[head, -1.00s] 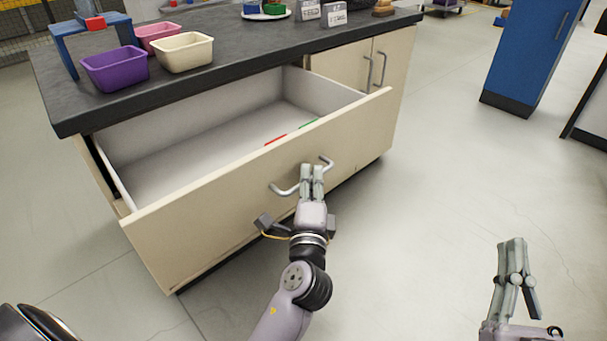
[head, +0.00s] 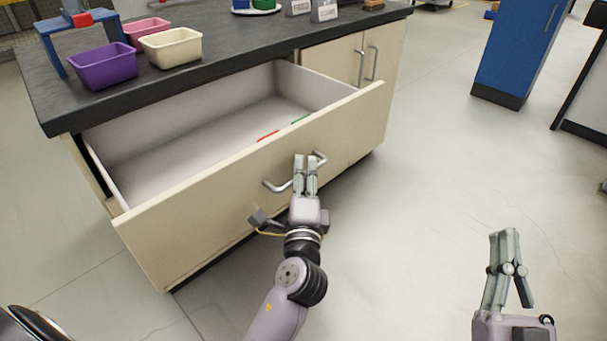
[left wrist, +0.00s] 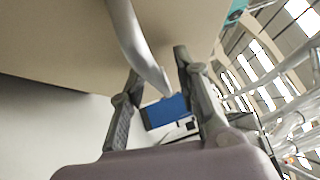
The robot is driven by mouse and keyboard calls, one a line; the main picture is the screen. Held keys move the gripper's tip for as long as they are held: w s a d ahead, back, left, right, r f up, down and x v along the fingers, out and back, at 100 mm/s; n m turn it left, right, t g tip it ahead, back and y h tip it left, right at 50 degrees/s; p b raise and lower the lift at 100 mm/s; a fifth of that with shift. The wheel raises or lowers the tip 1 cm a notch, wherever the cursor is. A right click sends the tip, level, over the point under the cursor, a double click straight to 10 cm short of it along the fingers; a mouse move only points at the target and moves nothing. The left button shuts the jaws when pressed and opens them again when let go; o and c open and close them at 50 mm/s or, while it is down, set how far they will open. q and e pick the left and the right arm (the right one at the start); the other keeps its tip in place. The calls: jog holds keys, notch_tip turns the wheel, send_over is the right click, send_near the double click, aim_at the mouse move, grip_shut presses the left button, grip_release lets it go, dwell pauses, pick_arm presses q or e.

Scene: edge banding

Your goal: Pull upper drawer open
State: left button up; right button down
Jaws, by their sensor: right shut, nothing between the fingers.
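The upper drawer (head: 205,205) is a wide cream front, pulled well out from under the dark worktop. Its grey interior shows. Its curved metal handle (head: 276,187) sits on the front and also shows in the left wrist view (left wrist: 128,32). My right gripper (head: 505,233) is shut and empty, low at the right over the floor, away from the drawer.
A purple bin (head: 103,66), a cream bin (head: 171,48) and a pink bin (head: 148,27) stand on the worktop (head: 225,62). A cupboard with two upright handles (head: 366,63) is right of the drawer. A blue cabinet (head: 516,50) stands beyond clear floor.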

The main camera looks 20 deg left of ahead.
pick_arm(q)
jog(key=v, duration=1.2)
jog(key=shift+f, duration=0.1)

> **What is expected**
Copy out all the data exactly; skip the pictures.

> **Answer to the task**
[head, -1.00s] 
[head, +0.00s] 
[left wrist, +0.00s] 
The robot is driven by mouse and keyboard calls, one a line; the main picture is the screen. Held keys move the gripper's tip for as long as they are held: w s a d ahead, back, left, right, r f up, down and x v along the fingers, out and back, at 100 mm/s; n m turn it left, right, t g tip it ahead, back and y h tip it left, right at 50 degrees/s; p b raise and lower the lift at 100 mm/s; a fifth of that with shift. The wheel raises or lowers the tip 1 cm a notch, wherever the cursor is. A right click sends the tip, level, over the point under the cursor, a double click straight to 10 cm short of it along the fingers; a mouse move only points at the target and moves nothing. The left button shuts the jaws when pressed and opens them again when let go; o and c open and close them at 50 mm/s or, while it is down, set how far they will open. q and e pick the left and the right arm (the right one at the start); the other keeps its tip in place. The calls: jog holds keys, notch_tip turns the wheel, send_over is the right click, send_near the double click, aim_at the mouse move, grip_shut presses the left button, grip_release lets it go, dwell pauses, pick_arm presses q or e.

Scene: edge banding

Your goal: Pull upper drawer open
State: left button up; right button down
Jaws, by their sensor: right shut, nothing between the fingers.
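The upper drawer (head: 205,205) is a wide cream front, pulled well out from under the dark worktop. Its grey interior shows. Its curved metal handle (head: 276,187) sits on the front and also shows in the left wrist view (left wrist: 128,32). My right gripper (head: 505,233) is shut and empty, low at the right over the floor, away from the drawer.
A purple bin (head: 103,66), a cream bin (head: 171,48) and a pink bin (head: 148,27) stand on the worktop (head: 225,62). A cupboard with two upright handles (head: 366,63) is right of the drawer. A blue cabinet (head: 516,50) stands beyond clear floor.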

The main camera looks 20 deg left of ahead.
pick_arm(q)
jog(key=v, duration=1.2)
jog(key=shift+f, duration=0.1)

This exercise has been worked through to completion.